# Exercise description:
Write the listing below out again exactly, dropping the images.

::::::

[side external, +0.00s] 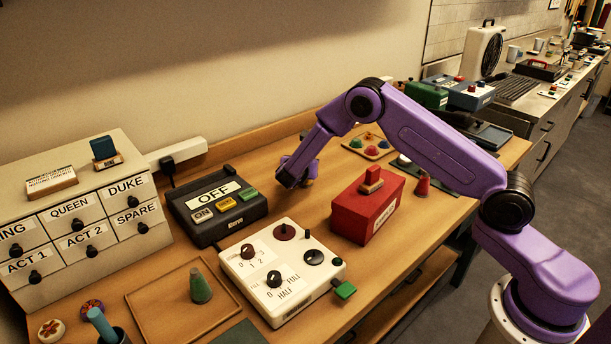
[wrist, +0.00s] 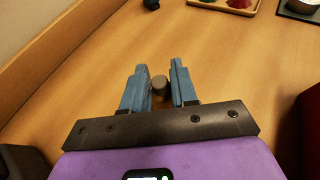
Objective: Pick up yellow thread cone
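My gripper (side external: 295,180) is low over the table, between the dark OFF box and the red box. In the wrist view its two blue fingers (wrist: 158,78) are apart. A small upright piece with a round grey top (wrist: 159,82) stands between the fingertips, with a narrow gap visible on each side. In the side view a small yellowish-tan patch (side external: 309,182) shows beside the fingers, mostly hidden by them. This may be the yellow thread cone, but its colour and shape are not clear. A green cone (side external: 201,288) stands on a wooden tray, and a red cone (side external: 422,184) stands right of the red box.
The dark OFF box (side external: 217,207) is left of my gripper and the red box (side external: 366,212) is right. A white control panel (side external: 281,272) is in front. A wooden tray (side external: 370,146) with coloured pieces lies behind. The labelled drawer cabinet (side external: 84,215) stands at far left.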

::::::

# Solution to this problem:
[side external, +0.00s] 
[wrist, +0.00s] 
Objective: Pick up yellow thread cone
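My gripper (side external: 295,180) is low over the table, between the dark OFF box and the red box. In the wrist view its two blue fingers (wrist: 158,78) are apart. A small upright piece with a round grey top (wrist: 159,82) stands between the fingertips, with a narrow gap visible on each side. In the side view a small yellowish-tan patch (side external: 309,182) shows beside the fingers, mostly hidden by them. This may be the yellow thread cone, but its colour and shape are not clear. A green cone (side external: 201,288) stands on a wooden tray, and a red cone (side external: 422,184) stands right of the red box.
The dark OFF box (side external: 217,207) is left of my gripper and the red box (side external: 366,212) is right. A white control panel (side external: 281,272) is in front. A wooden tray (side external: 370,146) with coloured pieces lies behind. The labelled drawer cabinet (side external: 84,215) stands at far left.

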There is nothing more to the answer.